Exactly as written, write out the lines below from the first to the one containing "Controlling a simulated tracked", inclusive. Pictures do not belong in the copy.

_Extracted data_:
-*-*-
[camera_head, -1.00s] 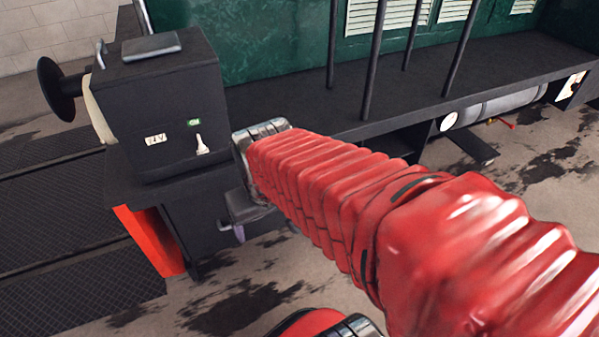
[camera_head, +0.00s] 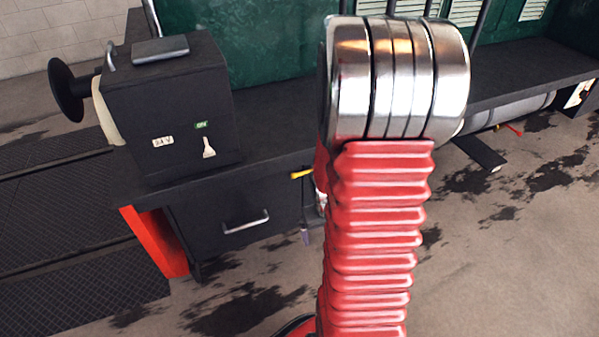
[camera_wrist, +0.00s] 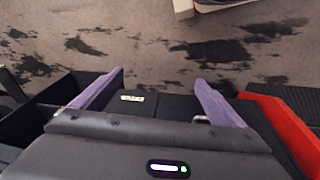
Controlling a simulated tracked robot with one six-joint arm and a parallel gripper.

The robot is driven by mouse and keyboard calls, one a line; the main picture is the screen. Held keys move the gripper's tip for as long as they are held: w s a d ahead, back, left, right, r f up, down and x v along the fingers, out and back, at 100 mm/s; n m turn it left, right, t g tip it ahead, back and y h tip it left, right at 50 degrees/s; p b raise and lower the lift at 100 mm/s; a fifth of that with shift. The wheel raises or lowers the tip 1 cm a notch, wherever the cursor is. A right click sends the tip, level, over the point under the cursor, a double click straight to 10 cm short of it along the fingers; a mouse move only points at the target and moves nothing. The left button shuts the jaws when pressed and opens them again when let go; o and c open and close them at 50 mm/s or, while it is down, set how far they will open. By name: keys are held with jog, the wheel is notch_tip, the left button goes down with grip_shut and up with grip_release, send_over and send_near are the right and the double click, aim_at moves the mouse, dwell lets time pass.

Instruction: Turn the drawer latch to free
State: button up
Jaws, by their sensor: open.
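The dark drawer (camera_head: 205,232) is under the bench, below the black box, and looks closed. Its silver bar handle (camera_head: 245,222) is in plain view. A small yellow lever (camera_head: 300,174), perhaps the latch, sticks out right of the drawer, partly hidden by my arm. In the wrist view, my gripper (camera_wrist: 157,92) is open, its two purple fingers apart with nothing seen between their tips. A small pale label (camera_wrist: 132,98) shows on a dark surface between the fingers. In the head view, only a bit of purple finger shows low beside my arm.
A black box (camera_head: 165,110) with a green tag and a white switch lever stands on the bench (camera_head: 265,110). A red upright panel (camera_head: 155,240) is left of the drawer. A grey cylinder (camera_head: 510,110) hangs under the bench at the right. The stained floor in front is open.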

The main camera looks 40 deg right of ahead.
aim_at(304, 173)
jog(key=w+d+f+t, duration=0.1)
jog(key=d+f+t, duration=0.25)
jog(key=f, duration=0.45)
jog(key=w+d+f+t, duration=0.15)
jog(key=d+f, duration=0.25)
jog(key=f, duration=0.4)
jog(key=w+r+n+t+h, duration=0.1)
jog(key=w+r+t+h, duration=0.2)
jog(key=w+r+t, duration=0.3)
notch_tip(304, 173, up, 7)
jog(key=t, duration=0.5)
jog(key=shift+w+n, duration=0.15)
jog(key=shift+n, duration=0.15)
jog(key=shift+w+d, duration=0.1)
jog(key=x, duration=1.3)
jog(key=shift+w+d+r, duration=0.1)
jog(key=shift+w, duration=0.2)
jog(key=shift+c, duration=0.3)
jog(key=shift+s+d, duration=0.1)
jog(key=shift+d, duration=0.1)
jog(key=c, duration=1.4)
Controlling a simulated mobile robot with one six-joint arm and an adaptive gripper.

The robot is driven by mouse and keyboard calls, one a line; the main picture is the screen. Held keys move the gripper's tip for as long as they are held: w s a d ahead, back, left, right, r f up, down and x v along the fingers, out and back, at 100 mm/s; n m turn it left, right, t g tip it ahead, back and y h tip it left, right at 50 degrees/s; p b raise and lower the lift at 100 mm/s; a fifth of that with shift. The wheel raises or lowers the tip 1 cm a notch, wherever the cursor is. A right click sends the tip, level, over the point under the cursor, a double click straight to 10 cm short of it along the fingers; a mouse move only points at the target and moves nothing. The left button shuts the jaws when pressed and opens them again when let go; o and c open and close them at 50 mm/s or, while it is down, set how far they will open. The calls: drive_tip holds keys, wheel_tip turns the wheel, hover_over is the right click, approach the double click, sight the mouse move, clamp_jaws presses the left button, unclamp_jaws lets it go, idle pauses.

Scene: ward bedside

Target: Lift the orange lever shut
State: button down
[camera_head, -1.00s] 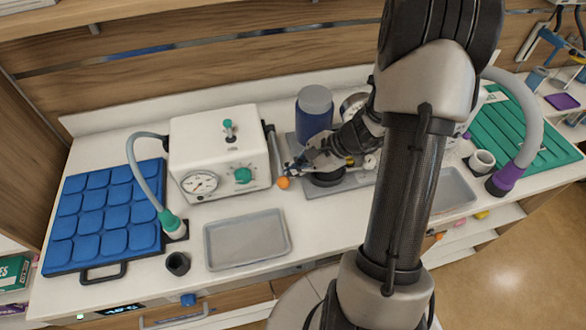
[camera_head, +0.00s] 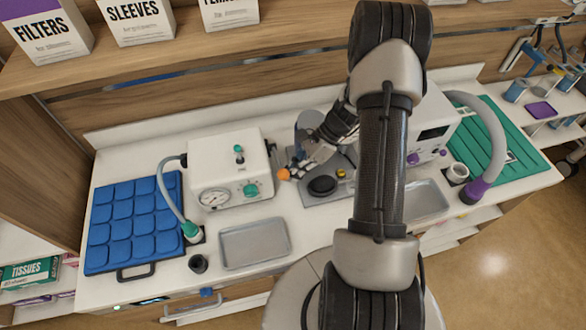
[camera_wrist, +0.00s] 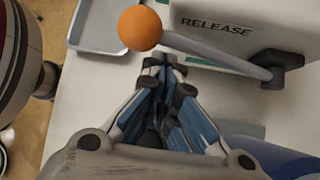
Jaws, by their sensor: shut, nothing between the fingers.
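The orange lever has a round orange knob (camera_head: 284,174) on a grey arm at the right side of the white gauge machine (camera_head: 230,150). In the wrist view the knob (camera_wrist: 140,28) is near, and its arm runs right to a dark pivot beside the word RELEASE. My gripper (camera_head: 293,172) is shut and empty, just right of the knob. In the wrist view its fingertips (camera_wrist: 166,62) are close against the knob and the near end of the arm. I cannot tell whether they touch. The lever's pivot is unclear in the head view.
A grey tray (camera_head: 254,262) lies in front of the machine, with a small dark cup (camera_head: 198,263) to its left. A blue padded mat (camera_head: 110,240) is further left. A grey plate with a black disc (camera_head: 322,187) lies under my arm. A second machine stands right.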

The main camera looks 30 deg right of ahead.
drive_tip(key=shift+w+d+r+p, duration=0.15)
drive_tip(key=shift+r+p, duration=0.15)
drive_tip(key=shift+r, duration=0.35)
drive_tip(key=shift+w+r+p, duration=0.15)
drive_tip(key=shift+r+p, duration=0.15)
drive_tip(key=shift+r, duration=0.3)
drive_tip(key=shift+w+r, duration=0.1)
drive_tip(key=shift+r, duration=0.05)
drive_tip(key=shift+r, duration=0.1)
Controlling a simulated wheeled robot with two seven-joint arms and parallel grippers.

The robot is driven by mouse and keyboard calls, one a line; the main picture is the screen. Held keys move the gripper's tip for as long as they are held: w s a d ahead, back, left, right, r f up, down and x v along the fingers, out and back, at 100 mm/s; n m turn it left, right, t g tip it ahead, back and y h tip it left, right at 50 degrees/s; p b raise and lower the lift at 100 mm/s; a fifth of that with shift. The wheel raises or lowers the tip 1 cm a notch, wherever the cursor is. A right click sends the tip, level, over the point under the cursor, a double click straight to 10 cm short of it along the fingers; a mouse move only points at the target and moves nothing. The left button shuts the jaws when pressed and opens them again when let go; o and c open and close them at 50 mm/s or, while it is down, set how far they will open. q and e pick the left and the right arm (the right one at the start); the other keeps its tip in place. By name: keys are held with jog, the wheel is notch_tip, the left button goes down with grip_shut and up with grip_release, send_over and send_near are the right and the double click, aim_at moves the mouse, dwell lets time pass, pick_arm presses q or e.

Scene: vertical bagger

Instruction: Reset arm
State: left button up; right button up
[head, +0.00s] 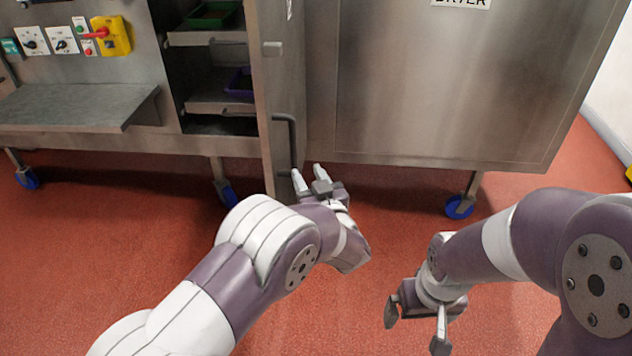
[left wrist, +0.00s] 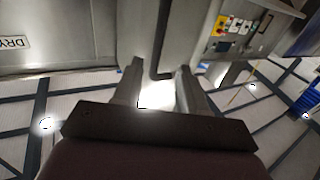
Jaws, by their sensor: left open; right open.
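My left gripper (head: 309,182) is open and sits just in front of the lower end of the dark door handle (head: 284,143) in the head view. In the left wrist view, the two fingers of my left gripper (left wrist: 158,75) are apart, with the handle (left wrist: 166,45) showing between and beyond them. I cannot tell whether they touch it. My right gripper (head: 417,325) is open and empty, low over the red floor at the lower right of the head view.
The steel door (head: 275,85) stands open beside a cabinet with shelves (head: 212,103), a green tray (head: 210,14) and a blue tray (head: 240,83). A dryer panel (head: 440,90) is at the right. A side shelf (head: 75,105) sits below switches at the left. The floor (head: 110,250) is clear.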

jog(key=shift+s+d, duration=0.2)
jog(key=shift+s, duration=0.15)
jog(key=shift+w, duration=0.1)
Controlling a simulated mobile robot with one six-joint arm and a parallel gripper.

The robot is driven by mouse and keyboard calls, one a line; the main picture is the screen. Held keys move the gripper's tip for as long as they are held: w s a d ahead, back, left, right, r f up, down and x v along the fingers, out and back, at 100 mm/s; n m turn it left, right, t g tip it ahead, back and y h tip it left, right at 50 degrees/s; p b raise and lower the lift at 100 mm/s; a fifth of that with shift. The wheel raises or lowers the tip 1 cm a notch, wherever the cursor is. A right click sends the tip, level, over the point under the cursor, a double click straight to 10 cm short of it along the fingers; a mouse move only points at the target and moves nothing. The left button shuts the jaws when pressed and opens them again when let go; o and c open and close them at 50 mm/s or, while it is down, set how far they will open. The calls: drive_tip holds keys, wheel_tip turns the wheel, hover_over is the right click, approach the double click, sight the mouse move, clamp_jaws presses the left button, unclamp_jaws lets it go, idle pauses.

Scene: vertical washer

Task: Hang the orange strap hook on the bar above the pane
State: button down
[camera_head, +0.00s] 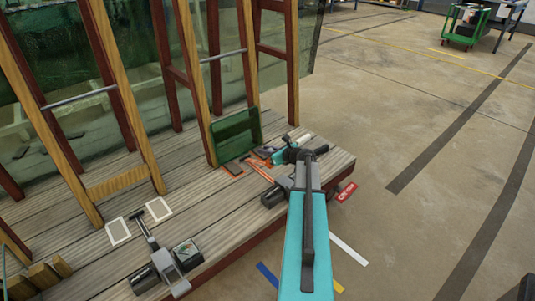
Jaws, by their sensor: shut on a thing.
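My teal arm reaches up from the bottom of the view over the wooden platform. My gripper (264,152) is small and dark at the arm's far end and appears shut on the orange strap hook. The orange strap (261,171) shows as a thin slanted band just below the gripper; its hook end cannot be made out. A thin metal bar (224,56) crosses between wooden posts up and left of the gripper. Another metal bar (78,98) spans the nearer posts at left. The greenish glass pane (150,45) stands behind the posts.
The plank platform (205,215) carries a green box-like panel (236,135), a grey-black tool (163,265) and two pale frames (158,209). A red tag (346,193) is by the platform's right edge. Concrete floor (420,130) is open at right; a green cart (466,25) stands far off.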

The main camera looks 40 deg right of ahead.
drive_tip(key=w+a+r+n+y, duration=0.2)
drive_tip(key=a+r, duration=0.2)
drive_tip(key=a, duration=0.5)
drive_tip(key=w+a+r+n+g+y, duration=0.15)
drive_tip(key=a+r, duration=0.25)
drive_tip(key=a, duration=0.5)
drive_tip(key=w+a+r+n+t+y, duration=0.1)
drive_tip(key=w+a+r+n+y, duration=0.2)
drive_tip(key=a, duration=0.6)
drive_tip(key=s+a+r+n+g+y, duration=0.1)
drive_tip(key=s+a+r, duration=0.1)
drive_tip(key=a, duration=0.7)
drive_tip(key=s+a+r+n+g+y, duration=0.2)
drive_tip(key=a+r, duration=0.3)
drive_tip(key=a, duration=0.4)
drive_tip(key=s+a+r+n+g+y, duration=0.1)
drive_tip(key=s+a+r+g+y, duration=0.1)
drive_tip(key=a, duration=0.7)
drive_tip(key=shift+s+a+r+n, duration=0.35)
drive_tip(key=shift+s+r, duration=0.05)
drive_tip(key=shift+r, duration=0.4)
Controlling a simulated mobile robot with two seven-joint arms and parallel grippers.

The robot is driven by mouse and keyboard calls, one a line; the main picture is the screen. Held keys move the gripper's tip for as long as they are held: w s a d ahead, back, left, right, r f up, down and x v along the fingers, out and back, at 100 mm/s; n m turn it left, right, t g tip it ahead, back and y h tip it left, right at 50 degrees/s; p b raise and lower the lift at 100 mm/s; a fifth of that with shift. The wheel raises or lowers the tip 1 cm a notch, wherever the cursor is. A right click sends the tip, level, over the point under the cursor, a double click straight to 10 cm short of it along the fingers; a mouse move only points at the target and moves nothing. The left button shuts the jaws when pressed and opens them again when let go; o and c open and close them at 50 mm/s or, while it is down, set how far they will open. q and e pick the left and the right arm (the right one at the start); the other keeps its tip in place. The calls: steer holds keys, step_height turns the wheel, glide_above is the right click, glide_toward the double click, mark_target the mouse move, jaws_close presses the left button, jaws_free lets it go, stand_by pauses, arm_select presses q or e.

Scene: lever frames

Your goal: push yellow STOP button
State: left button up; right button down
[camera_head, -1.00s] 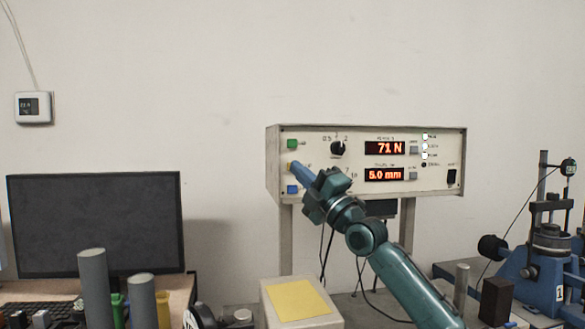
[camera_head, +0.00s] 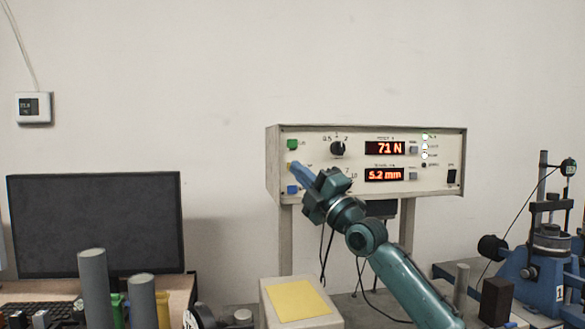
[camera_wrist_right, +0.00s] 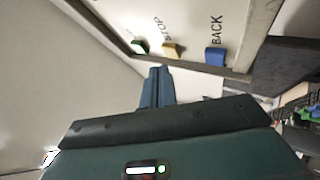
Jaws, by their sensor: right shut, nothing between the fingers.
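The yellow STOP button (camera_wrist_right: 173,50) sits between a green button (camera_wrist_right: 139,47) and a blue BACK button (camera_wrist_right: 215,57) in the right wrist view. In the head view only a small bit of yellow shows at the left edge of the control box (camera_head: 400,148), mostly hidden by my fingers. My right gripper (camera_head: 297,169) is shut and empty, with its blue fingertips right by the yellow button. In the wrist view the fingertips (camera_wrist_right: 158,70) show just short of the button; I cannot tell whether they touch it. My left gripper is not in view.
The box's displays (camera_head: 384,148) read 71 N and 5.2 mm. Below are a beige block with a yellow top (camera_head: 297,300) and grey cylinders (camera_head: 95,285). A dark monitor (camera_head: 95,225) stands left, a blue test machine (camera_head: 545,265) right. The wall above the box is clear.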

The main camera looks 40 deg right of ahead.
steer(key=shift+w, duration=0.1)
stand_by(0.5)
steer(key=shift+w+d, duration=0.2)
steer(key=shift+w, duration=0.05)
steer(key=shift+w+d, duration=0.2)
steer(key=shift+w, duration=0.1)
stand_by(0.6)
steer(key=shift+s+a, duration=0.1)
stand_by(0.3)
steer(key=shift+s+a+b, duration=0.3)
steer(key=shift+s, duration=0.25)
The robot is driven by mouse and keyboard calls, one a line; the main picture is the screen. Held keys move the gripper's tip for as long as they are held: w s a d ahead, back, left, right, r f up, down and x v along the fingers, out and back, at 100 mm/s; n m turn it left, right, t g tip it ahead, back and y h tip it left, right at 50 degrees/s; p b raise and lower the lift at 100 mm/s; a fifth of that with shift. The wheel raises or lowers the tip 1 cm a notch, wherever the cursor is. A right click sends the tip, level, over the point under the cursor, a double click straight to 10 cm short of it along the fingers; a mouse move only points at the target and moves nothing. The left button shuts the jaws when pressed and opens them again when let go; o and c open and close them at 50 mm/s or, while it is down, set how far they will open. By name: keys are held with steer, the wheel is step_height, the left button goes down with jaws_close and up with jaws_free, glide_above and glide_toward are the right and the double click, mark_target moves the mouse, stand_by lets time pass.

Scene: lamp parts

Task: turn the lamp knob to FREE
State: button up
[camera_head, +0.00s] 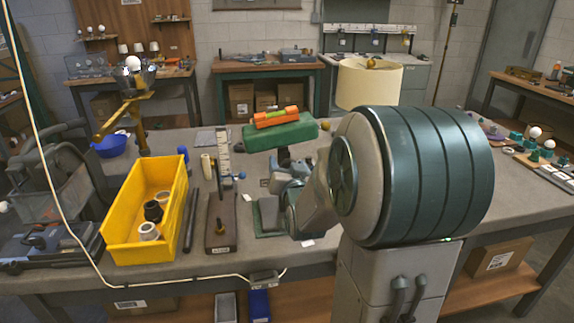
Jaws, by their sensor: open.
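No lamp knob or FREE mark can be made out in this view. A cream lampshade (368,82) with a gold ball on top stands behind my arm, and whatever is below it is hidden. A gold lamp-like stand (127,112) with a white bulb (133,62) rises at the back left of the bench. My gripper (284,166) is small and dark at the end of my arm, low over the middle of the bench and open. My arm hides part of the bench beyond it.
A yellow bin (124,215) holding several rings stands at the left. A brown block (220,236) with an upright rod lies left of my gripper. A green case (280,135) with an orange level (277,117) is behind. A cord crosses the front left.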

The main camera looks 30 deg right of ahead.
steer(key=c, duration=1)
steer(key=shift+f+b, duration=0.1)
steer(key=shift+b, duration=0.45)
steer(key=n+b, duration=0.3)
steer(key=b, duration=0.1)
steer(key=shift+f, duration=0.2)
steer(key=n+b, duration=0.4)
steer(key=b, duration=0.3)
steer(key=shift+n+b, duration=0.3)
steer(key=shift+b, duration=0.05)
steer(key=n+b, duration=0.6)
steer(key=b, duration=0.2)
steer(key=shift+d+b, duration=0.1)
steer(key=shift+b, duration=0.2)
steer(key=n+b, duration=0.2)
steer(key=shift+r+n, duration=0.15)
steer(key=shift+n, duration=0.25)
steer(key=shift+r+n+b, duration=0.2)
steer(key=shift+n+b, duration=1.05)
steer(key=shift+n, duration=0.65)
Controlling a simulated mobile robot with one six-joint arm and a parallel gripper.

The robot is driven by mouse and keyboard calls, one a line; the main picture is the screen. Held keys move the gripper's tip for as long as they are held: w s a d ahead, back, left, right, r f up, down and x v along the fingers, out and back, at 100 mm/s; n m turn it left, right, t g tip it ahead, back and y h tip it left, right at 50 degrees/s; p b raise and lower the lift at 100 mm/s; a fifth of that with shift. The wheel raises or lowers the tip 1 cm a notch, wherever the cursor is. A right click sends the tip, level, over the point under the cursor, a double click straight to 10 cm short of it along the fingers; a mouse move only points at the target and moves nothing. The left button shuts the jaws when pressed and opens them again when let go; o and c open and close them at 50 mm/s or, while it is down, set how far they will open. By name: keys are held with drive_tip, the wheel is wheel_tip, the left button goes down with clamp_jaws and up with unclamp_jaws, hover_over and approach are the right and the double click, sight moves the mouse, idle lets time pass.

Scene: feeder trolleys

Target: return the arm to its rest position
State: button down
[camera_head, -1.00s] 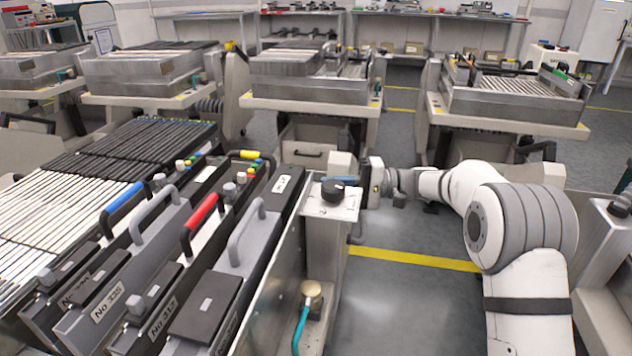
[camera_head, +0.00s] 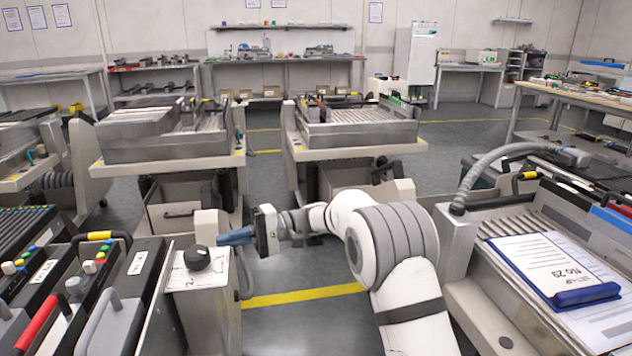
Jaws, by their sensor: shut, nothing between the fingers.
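My white arm (camera_head: 392,240) rises from the lower right and bends left over the aisle, its forearm pointing left and away from me. My gripper (camera_head: 236,237) is at the end of it, with blue-grey fingers pointing left. The fingers look closed, with nothing seen between them. In the picture the fingertips lie beside the white block and the black knob (camera_head: 197,257) at the corner of the left feeder trolley (camera_head: 205,310). I cannot tell whether they touch it.
Feeders with coloured handles (camera_head: 40,322) fill the left trolley. A right trolley (camera_head: 468,290) holds a clipboard (camera_head: 556,268). Two trolleys, one at back left (camera_head: 165,160) and one at back centre (camera_head: 355,146), stand beyond. The aisle floor with a yellow line (camera_head: 305,296) is free.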

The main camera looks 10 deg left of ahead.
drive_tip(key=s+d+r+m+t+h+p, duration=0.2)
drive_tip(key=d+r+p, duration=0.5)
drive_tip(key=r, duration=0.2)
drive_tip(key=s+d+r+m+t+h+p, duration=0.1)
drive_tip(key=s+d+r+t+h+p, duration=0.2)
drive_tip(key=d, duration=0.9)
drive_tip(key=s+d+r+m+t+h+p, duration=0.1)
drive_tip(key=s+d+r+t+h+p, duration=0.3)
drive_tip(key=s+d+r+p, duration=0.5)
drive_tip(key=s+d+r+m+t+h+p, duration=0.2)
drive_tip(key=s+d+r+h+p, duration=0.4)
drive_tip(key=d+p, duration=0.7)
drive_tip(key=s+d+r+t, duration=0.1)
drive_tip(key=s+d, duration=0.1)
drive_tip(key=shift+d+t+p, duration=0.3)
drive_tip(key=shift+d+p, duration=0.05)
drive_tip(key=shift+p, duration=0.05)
-*-*-
_The reply_:
[camera_head, -1.00s] 
[camera_head, +0.00s] 
[camera_wrist, +0.00s] 
Controlling a simulated tracked robot with one six-joint arm and a parallel gripper.

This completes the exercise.